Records
— BEGIN —

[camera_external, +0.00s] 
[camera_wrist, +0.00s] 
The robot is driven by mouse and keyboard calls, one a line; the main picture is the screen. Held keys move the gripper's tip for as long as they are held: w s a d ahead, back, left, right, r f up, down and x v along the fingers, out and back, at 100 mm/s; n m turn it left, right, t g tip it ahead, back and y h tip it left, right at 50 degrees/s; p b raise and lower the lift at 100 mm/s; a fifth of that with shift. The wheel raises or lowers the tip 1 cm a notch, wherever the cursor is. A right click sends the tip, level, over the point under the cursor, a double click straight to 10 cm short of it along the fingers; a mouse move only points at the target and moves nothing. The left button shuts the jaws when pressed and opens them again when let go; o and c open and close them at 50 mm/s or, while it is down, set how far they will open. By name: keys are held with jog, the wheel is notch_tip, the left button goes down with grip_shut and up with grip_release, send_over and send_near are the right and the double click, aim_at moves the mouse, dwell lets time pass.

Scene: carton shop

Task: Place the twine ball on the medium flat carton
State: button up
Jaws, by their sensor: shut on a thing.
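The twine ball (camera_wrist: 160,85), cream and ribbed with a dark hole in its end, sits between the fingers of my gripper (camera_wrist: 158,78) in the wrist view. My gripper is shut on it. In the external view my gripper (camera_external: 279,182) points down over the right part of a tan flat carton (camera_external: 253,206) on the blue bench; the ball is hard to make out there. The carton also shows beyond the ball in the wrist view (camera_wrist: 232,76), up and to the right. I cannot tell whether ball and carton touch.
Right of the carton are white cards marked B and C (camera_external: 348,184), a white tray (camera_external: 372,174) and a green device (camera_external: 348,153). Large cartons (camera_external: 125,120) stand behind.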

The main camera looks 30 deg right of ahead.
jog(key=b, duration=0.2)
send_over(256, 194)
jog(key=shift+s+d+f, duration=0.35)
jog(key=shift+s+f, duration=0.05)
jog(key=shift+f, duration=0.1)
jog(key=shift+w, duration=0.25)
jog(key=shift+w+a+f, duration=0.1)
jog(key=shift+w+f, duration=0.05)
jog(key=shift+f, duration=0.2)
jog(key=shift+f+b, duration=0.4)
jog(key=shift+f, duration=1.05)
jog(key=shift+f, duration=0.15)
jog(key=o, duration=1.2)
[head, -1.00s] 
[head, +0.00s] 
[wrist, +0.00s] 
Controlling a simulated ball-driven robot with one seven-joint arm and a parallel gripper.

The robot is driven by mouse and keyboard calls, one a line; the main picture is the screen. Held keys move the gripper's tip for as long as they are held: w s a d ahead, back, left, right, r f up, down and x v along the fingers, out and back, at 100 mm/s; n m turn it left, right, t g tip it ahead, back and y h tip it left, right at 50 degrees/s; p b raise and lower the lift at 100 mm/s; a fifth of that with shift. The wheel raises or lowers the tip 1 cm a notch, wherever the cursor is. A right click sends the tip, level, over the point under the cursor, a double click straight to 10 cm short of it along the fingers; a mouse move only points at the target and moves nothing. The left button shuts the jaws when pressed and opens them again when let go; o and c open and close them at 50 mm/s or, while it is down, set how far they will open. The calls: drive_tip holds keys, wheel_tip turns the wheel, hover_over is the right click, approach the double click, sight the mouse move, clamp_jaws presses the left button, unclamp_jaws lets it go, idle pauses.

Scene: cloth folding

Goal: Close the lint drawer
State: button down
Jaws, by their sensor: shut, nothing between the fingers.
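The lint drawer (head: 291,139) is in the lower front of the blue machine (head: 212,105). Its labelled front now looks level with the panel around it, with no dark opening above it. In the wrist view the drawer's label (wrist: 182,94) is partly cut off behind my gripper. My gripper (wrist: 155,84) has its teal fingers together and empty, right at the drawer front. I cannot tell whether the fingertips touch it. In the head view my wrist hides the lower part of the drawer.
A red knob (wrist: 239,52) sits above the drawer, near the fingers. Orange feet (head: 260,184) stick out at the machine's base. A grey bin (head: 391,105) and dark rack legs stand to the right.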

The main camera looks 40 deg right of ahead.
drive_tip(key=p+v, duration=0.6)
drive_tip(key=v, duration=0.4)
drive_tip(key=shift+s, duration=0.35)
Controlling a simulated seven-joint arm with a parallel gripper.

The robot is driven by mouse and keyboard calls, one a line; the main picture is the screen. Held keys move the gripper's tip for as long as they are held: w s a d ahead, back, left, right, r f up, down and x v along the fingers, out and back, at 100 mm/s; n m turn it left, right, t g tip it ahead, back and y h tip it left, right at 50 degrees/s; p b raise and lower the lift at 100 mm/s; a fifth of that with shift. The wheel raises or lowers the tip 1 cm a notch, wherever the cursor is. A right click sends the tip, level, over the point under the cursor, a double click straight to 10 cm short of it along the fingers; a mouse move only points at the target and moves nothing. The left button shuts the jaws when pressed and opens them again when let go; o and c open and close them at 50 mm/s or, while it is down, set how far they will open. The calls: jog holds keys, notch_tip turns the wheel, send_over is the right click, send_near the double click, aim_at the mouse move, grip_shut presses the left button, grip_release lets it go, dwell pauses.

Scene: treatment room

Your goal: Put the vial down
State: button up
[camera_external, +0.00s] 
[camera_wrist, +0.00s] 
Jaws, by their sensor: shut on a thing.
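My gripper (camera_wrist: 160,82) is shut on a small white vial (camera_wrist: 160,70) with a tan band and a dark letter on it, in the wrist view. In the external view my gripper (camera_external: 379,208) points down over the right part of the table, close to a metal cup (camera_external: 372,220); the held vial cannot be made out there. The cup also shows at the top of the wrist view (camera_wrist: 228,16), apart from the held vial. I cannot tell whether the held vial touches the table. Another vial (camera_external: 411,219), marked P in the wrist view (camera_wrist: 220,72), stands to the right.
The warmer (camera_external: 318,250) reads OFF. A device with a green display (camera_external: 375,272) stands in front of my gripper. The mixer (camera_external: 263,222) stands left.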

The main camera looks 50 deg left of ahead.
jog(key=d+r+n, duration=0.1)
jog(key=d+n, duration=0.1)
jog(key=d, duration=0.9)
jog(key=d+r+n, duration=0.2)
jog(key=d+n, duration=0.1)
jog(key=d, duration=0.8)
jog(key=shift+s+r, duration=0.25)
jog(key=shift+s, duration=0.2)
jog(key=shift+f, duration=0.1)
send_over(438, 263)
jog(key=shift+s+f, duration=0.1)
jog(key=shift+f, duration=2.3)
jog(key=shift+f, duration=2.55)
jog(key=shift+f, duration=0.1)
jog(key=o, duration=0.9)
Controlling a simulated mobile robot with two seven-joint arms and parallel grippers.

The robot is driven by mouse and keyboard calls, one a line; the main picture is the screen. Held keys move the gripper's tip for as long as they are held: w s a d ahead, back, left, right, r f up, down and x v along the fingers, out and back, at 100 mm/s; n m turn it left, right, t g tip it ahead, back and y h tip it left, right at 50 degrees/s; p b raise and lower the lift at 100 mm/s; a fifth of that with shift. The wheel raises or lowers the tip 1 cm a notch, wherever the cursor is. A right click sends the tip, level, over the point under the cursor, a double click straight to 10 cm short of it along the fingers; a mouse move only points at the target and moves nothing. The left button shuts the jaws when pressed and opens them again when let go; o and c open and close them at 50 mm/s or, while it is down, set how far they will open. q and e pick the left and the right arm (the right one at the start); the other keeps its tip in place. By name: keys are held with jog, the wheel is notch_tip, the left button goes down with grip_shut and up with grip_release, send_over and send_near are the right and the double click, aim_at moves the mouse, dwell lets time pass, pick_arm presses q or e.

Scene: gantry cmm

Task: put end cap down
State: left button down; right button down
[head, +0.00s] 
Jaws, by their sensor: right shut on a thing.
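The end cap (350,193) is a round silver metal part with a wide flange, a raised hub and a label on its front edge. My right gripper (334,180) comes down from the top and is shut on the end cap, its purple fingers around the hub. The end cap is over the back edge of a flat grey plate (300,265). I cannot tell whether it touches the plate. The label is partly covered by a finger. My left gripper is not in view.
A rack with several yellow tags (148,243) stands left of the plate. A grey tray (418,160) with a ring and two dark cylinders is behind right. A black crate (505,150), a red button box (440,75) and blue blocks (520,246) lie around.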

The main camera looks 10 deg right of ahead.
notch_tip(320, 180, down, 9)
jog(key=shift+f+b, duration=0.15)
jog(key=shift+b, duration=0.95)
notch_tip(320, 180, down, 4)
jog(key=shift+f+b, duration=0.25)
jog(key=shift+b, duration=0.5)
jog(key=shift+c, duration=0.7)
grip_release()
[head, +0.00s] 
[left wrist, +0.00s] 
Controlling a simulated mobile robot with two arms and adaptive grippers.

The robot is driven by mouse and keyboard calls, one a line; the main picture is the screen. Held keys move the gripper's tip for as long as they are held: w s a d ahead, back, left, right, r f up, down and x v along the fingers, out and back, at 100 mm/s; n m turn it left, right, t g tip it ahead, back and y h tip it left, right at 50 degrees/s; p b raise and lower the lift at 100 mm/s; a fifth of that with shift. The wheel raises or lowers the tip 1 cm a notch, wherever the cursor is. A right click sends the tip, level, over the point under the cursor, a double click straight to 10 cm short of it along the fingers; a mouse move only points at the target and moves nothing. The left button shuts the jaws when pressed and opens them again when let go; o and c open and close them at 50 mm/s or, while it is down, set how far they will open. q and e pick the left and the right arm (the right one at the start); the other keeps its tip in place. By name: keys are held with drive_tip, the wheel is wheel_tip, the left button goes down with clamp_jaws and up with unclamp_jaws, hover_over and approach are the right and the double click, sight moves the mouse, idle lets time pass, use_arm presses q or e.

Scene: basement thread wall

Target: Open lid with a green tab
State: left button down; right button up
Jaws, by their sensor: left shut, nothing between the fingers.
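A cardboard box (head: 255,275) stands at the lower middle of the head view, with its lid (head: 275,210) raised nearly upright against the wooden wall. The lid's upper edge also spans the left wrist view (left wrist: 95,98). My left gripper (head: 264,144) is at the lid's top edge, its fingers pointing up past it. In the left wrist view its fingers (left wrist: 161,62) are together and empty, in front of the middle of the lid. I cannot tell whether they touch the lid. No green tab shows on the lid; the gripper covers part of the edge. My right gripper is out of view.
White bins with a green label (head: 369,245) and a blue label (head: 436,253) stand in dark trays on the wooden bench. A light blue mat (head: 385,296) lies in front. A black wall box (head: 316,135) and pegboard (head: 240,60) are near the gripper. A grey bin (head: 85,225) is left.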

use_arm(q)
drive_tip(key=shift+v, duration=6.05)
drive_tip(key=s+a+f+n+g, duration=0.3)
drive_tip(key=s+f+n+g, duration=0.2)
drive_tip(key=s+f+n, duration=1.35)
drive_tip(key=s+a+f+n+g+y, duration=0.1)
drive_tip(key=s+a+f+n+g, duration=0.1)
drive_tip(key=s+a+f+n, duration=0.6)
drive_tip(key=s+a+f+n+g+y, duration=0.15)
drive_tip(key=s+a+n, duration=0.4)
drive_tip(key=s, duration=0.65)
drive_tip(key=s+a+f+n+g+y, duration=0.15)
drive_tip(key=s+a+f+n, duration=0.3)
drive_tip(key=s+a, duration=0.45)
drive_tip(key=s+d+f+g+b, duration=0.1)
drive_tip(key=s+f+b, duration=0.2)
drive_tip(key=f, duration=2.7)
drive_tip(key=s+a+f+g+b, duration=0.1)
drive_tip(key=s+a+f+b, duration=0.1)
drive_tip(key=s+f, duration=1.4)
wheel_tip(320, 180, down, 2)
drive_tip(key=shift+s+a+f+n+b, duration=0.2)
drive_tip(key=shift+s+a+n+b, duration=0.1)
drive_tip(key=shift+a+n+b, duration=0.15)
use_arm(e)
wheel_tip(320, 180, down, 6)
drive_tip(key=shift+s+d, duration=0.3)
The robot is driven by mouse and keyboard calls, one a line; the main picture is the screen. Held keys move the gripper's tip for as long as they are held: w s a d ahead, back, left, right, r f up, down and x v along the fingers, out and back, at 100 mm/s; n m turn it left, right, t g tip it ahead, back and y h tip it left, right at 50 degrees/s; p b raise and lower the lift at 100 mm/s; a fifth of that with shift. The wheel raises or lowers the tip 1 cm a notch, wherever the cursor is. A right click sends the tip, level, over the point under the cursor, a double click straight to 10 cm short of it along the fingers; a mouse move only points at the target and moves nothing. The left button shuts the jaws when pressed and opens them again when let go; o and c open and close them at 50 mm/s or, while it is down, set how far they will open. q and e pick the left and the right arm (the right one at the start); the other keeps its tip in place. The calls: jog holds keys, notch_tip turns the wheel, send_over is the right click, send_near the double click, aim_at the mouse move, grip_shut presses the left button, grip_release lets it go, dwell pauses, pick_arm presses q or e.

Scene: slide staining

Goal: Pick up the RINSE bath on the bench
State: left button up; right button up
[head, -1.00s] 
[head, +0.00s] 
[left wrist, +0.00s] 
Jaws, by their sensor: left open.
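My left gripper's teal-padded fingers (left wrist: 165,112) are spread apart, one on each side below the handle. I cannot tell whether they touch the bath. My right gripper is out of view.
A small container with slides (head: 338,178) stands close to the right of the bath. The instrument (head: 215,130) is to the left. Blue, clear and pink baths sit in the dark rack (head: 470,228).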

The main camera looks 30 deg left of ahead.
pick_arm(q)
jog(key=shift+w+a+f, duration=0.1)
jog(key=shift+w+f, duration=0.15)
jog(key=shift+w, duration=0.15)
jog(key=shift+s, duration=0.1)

— END —

TO DO = Find the lines above holding the word "mobile" and show them.

ANSWER IN FULL =
Controlling a simulated mobile robot with two seven-joint arms and parallel grippers.
Controlling a simulated mobile robot with two arms and adaptive grippers.

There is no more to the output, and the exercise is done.